THE LIFE OF CHARLES B. RAY
Charles Bennett Ray was born in Falmouth, Massachusetts, December 25, 1807, and died August 15, 1886. He first attended the school and academy of his native town and then studied theology at the Wesleyan Academy of Wilbraham, Massachusetts, and later at Wesleyan University, Middletown, Connecticut. He became a Congregational minister. His chief work, however, was in connection with the anti-slavery movement, the Underground Railroad and as editor of The Colored American from 1839 to 1842. As a national character he did not measure up to the stature of Ward, Remond and Douglass, and for that reason he is too often neglected in the study of the history of the Negro prior to the Civil War. But he was one of the useful workers in behalf of the Negroes and accomplished much worthy of mention.[1]
Ray became connected with the anti-slavery movement in 1833, in the early winter of which the American Anti-Slavery Society was formed. He proved his fidelity to the sacred cause of liberty by lending practical aid which men in high places often had neither the time nor the patience to give and contributed much to the final overthrow of slavery. "Many a midnight hour," said he, "have I with others walked the streets, their leader and guide and my home was an almost daily receptacle for numbers of them at a time."[2] In those days when so many matters of importance touching the subject of slavery had to be adjusted, the advocates of freedom often met for an interchange of views; and Mr. Ray's home became, on several occasions, the scene of such gatherings where Lewis Tappan, Simeon S. Jocelyn, Joseph Sturge, the celebrated English philanthropist, and others discussed with great earnestness the inner workings of that grand moral conflict.
In coöperation with wealthy abolitionists whose purse strings were wont to be loosed at the call of humanity, he assisted in enabling many a slave to see the light of freedom. Several were taken by him to the Plymouth Church in Brooklyn, which under the inspiration of Henry Ward Beecher, the fearless champion of the cause, contributed liberally toward the succor of the oppressed. In 1850, fifteen years after the formation of the Vigilance Committee of the city of New York, of which Theodore S. Wright was president, the New York State Committee was formed with a plan and object similar to those of the more local organizations. Of this new association Gerrit Smith was president and Ray, a member of the executive board as well as corresponding secretary, an office he held also in the older society. While Ray was not every time the moving spirit of these organizations, he figured largely in carrying out the plans agreed upon by these bodies. In the discharge of the trust committed to his hands he usually acquitted himself with an honorable record.[3]
In advancing the anti-slavery cause, Ray was among the first to work with the circle of radical free Negroes who, through the conventions of the free people of color meeting in Philadelphia and in other cities of the North from 1830 until the Civil War,[4] did much to make the freedman stand out as worthy objects of the philanthropy of the anti-slavery societies.

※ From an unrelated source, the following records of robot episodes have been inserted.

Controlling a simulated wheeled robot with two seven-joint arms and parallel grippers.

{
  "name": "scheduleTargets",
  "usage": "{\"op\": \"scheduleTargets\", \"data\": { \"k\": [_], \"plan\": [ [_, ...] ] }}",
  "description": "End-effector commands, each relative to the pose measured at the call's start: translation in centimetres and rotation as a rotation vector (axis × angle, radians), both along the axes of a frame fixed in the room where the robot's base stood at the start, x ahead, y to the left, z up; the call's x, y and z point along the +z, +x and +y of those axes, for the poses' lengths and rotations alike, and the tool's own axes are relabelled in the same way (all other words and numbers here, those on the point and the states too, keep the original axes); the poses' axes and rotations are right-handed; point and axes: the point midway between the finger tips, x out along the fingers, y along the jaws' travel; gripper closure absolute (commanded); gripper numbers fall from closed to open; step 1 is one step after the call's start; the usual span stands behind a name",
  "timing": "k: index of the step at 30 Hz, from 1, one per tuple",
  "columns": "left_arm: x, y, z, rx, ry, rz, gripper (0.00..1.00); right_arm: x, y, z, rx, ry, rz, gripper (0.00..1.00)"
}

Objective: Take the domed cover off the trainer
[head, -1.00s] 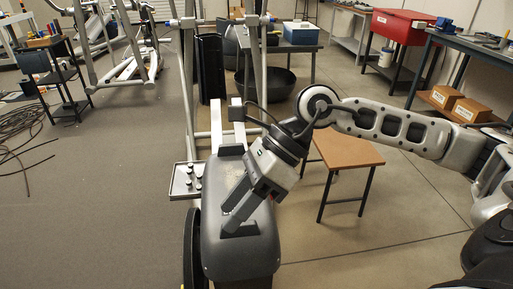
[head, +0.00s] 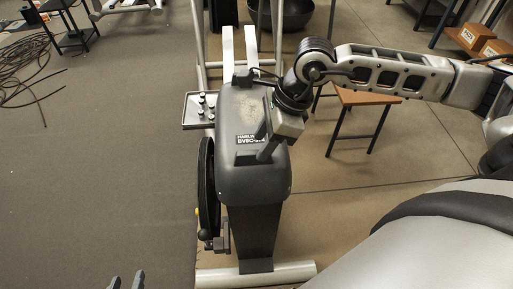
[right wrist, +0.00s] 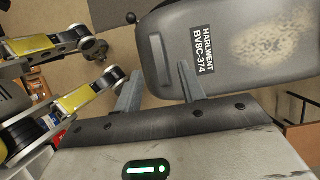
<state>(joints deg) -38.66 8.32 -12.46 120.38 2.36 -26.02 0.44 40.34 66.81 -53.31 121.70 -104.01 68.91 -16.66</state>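The domed cover (head: 240,178) is a dark grey rounded shell sitting on top of the trainer, above its dark pedestal (head: 252,238). It has a black label and a worn, speckled patch on top. My right gripper (head: 264,140) is over the cover's right side, close to the label. In the right wrist view its two fingers (right wrist: 158,90) are spread, and the cover (right wrist: 225,65) shows beyond them; I cannot tell whether they touch it. My left gripper (head: 127,281) shows only its two separated fingertips at the bottom edge, away from the cover.
A small tray (head: 187,112) with several dark knobs is beside the trainer's left. A dark wheel (head: 206,190) stands along its left side. A wooden-topped stool (head: 362,98) is to the right. Cables (head: 30,75) lie on the floor far left.

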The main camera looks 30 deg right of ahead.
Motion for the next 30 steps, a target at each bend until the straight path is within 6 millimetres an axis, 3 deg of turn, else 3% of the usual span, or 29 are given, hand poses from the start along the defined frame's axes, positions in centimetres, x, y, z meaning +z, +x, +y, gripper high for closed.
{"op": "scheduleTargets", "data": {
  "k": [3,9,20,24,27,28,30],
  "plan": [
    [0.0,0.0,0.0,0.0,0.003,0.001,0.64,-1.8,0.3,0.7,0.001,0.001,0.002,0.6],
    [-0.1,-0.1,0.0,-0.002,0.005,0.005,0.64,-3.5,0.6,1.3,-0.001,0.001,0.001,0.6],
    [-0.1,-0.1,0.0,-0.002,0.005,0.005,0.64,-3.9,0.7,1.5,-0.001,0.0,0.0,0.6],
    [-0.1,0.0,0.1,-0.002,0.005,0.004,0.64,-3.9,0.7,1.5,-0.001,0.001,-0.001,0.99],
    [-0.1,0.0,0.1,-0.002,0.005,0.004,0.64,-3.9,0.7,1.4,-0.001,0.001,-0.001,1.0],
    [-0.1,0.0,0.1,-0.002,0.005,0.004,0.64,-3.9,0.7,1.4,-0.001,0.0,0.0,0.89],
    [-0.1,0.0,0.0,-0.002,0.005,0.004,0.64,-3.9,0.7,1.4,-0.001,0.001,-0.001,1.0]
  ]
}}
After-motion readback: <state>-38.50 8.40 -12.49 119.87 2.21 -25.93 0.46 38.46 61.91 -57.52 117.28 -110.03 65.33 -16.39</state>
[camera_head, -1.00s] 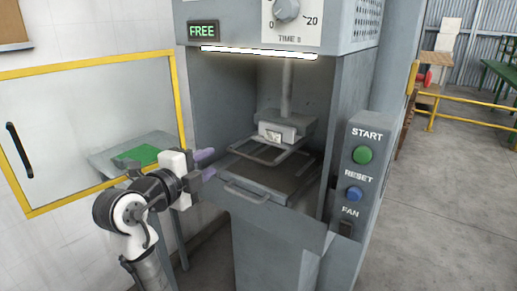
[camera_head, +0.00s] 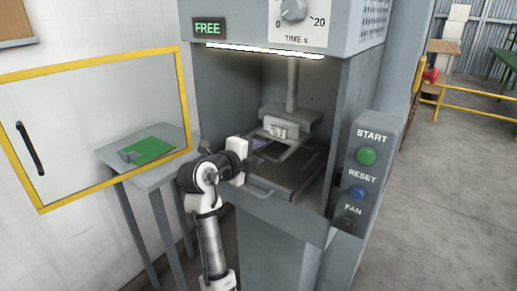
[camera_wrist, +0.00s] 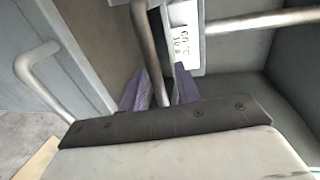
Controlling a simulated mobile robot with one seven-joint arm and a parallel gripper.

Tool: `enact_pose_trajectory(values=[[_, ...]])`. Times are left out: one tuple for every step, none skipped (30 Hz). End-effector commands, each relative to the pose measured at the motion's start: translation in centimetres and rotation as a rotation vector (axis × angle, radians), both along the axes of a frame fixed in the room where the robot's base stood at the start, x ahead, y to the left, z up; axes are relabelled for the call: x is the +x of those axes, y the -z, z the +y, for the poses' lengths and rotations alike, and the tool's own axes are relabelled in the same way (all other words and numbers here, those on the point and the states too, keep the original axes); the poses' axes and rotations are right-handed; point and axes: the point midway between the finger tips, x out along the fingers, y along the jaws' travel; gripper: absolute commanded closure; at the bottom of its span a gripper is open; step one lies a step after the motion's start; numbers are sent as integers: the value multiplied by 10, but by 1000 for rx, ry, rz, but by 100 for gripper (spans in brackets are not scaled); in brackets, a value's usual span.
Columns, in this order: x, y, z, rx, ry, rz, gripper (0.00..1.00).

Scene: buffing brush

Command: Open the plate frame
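The plate frame (camera_head: 290,151) is a thin grey metal bar loop, lying low over the tray inside the machine. In the wrist view one of its bars (camera_wrist: 150,50) runs between the two purple fingers of my gripper (camera_wrist: 160,88). The fingers stand apart, with a visible gap on each side of the bar, so my gripper is open around it. In the head view my gripper (camera_head: 257,150) reaches into the machine from the left, at the frame's left side, and is mostly hidden behind my wrist.
A press block (camera_head: 290,120) on a rod hangs over the frame. The tray's front handle (camera_head: 262,188) is close by. A yellow-edged door (camera_head: 90,78) stands open at left, before a side table (camera_head: 165,172). The button panel (camera_head: 362,175) is at right.

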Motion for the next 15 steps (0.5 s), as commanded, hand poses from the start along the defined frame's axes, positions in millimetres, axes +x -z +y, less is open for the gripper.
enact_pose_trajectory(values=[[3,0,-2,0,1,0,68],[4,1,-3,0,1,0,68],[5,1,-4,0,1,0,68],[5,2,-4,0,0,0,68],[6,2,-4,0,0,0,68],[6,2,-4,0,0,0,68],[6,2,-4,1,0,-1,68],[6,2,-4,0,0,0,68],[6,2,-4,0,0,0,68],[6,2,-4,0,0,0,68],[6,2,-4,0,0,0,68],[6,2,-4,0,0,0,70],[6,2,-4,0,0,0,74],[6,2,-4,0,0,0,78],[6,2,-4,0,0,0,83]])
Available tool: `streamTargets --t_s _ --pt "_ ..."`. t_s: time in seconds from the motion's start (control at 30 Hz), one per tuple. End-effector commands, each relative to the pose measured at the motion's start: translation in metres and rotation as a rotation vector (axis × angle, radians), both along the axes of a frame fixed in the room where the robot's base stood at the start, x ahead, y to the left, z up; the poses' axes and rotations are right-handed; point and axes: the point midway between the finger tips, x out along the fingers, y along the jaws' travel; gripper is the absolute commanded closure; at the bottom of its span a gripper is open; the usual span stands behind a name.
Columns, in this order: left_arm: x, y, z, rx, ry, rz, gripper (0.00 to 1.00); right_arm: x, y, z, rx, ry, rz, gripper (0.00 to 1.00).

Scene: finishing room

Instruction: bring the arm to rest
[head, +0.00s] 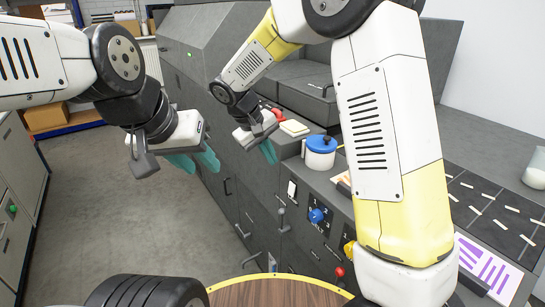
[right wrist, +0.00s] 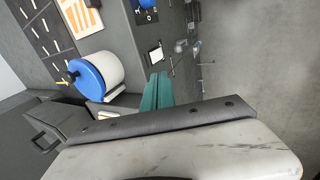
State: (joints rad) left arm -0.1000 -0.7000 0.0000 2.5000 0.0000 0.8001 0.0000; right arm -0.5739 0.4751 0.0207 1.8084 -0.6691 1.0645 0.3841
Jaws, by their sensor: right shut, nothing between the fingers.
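My right gripper (head: 268,152) hangs in the air over the front edge of the grey machine, left of a white pot with a blue lid (head: 320,150). Its teal fingers are together with nothing between them, as the right wrist view also shows (right wrist: 157,92). In that view the blue-lidded pot (right wrist: 92,78) is to the left of the fingers, apart from them. My left gripper (head: 194,162) is in the air over the floor, left of the machine; its teal fingers look apart and empty.
The grey machine (head: 230,150) fills the middle, with a blue knob (head: 317,215) and red knob (head: 340,271) on its front. A pale block (head: 294,128) lies near the pot. A dark gridded surface (head: 490,205) is at right. Cabinets (head: 20,190) stand left; the floor (head: 110,210) between is clear.

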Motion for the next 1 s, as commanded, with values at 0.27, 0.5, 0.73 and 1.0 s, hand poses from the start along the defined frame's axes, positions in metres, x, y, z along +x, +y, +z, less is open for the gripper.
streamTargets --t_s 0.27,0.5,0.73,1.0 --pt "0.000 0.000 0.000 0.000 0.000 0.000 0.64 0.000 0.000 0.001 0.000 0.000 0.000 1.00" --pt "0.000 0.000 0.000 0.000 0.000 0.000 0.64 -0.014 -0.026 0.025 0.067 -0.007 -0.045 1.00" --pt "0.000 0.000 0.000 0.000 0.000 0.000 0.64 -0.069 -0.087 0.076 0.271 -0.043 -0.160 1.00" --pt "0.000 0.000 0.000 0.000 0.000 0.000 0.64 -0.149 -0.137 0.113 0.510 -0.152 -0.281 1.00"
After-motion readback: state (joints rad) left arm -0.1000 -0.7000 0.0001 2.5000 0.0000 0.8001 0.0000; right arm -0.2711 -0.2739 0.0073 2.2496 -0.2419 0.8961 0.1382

During this period the American Colonization Society was doing its best to convince free Negroes of their lack of opportunity in this country to induce them to try their fortunes in Africa and because of the rapidity with which some free Negroes yielded to this heresy, there was a strong probability that the anti-slavery movement might be weakened by such adherence to faith in colonization to the extent that the ardor of the militant abolitionists would be considerably dampened. While not among the first to start the convention movement among Negroes, Ray in the course of time became one of its most ardent supporters and no convention of the free people of color was considered complete without him.
His career as a journalist in connection with The Colored American was highly creditable. This paper was established in 1837 as the Weekly Advocate with Samuel E. Cornish as editor and Phillip A. Bell as proprietor. After two months it was decided to change the name of the publication to The Colored American, under the caption of which it appeared March 4, 1837. Bell then called to his assistance Charles B. Ray who served him as general agent. Traveling as such he went through all parts of the North, East, and West writing letters to present to the public his observations and experiences and lecturing while speaking of the claims of his paper as the champion of the slave and the organ of thought for the free Negro.[5]
Ray rose to the position of one of the proprietors of The Colored American in 1838 and upon the withdrawal of Bell from the enterprise the following year, he became the sole editor and continued in that capacity until 1842 when he suspended publication. He was regarded by his contemporary, William Wells Brown, as a terse and vigorous writer and an able and eloquent speaker well informed upon all subjects of the day. "Blameless in his family relations, guided by the highest moral rectitude, a true friend to everything that tends to better the moral, social, religious and political condition of man. Dr. Ray," says Brown, "may be looked upon as one of the foremost of the leading men of his race."[6]